In the midst of the Great Depression, writers and photographers were deployed nationwide to research and craft detailed highway guides for every state (a Works Progress Administration project). The final edition of Washington: A Guide to the Evergreen State, published in 1941, offered 21 road trips with details on the state’s geography, history and culture.

Digital update: Today, you can retrace the same trips—all updated to reflect seven decades of more recent history—via a recent digital restoration of the guidebook, available online from the nonprofit Washington Trust for Historic Preservation.

Plan a trip: Try the Laurier-to-Pasco tour, which starts at the Canadian border and travels through Spokane, showcasing some breathtaking views of winding wheat fields, lava wall coulees and a 130-mile-long artificial lake. The tours carefully guide you via GPS while also providing accounts of each stop’s rich and diverse past, such as the history of small company towns scattered throughout the North Cascades in the Everett-to-Leavenworth tour.


Get dramatic views of the sweeping landscape at Palouse Falls State Park.
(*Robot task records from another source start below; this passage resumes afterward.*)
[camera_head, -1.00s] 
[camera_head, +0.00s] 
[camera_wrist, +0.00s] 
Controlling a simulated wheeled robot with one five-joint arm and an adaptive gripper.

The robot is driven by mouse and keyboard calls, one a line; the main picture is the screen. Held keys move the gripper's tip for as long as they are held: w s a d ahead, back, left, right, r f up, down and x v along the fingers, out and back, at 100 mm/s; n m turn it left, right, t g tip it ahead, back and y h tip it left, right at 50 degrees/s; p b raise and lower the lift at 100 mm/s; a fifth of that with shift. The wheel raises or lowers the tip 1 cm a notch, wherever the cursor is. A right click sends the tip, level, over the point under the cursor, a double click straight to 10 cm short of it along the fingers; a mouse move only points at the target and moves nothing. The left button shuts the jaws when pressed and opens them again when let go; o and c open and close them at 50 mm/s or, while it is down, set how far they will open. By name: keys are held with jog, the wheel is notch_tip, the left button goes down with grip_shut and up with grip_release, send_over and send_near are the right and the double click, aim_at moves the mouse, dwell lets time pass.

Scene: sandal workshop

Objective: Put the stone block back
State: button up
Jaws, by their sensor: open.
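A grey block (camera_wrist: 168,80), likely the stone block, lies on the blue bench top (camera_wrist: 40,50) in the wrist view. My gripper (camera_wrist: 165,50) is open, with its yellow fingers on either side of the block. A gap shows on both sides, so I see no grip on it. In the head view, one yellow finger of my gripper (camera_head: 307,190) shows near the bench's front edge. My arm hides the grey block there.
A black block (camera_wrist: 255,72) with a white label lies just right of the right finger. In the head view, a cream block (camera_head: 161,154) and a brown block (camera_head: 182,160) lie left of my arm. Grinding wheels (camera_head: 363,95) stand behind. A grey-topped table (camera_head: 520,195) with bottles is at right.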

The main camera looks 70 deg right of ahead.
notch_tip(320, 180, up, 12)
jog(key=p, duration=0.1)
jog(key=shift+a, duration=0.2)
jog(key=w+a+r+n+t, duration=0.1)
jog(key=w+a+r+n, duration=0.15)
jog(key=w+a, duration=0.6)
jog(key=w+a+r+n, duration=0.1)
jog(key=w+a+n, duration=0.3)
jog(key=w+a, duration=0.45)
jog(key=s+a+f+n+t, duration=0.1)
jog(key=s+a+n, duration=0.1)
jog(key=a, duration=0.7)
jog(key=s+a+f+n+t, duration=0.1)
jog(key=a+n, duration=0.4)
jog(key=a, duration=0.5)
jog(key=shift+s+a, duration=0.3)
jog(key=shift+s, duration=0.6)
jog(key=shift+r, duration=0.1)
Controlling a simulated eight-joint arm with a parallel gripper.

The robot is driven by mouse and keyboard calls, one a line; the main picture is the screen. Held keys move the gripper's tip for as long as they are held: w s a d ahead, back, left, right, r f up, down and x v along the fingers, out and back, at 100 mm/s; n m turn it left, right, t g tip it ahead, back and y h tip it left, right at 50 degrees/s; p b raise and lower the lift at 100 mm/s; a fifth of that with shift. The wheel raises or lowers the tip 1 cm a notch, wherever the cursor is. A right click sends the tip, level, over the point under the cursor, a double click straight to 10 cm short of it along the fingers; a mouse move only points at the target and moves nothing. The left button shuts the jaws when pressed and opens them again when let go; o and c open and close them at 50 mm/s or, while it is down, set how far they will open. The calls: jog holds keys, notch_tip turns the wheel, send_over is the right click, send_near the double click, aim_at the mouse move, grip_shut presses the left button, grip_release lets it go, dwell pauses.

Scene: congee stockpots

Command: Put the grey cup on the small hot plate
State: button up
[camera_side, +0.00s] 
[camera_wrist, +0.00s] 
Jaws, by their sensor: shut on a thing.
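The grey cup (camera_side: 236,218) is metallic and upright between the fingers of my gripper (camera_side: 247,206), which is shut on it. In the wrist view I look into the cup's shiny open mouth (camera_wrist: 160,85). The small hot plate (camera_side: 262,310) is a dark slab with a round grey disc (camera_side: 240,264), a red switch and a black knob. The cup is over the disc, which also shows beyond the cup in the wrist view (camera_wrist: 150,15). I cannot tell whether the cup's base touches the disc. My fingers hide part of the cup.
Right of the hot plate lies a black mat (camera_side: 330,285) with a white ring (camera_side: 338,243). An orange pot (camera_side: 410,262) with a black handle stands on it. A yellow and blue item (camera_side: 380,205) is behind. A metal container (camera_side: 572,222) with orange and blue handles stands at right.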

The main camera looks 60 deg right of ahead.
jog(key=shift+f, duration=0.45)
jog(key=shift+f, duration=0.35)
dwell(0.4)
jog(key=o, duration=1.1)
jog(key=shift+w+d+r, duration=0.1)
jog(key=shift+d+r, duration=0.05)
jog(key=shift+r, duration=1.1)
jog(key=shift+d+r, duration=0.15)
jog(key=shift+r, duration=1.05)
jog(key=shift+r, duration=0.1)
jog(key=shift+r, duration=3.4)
Collectively, they pass through all of the state’s Main Street communities (there are more than 30 that participate in the state’s program incentivizing main street revitalization for heritage tourism), including Chelan, Prosser, Mount Vernon, Yakima, Olympia and Walla Walla, and the routes overlap with many of the state’s scenic byways, such as the Strait of Juan de Fuca Highway National Scenic Byway or Coulee Corridor National Scenic Byway. Optional side trips are included too; take the Bellingham to Artist Point (at the base of Mount Baker) route, with side trips to Silver Lake and Sedro Woolley.

It’s in the details: The site (and app, if you save the URL to your smartphone’s home page) provides distance, driving times and countless tour legs to explore, leading you everywhere from the Puget Sound’s major islands to less explored areas such as Skokomish and Davenport. With each tour thoughtfully curated around a handful of unique themes, you can revisit Washington again and again.

Main Event: Visit a Main Street community in November and enjoy events such as Olympia’s Twinklefest.

Visit the Grand Coulee Dam, a technological wonder on the Columbia River.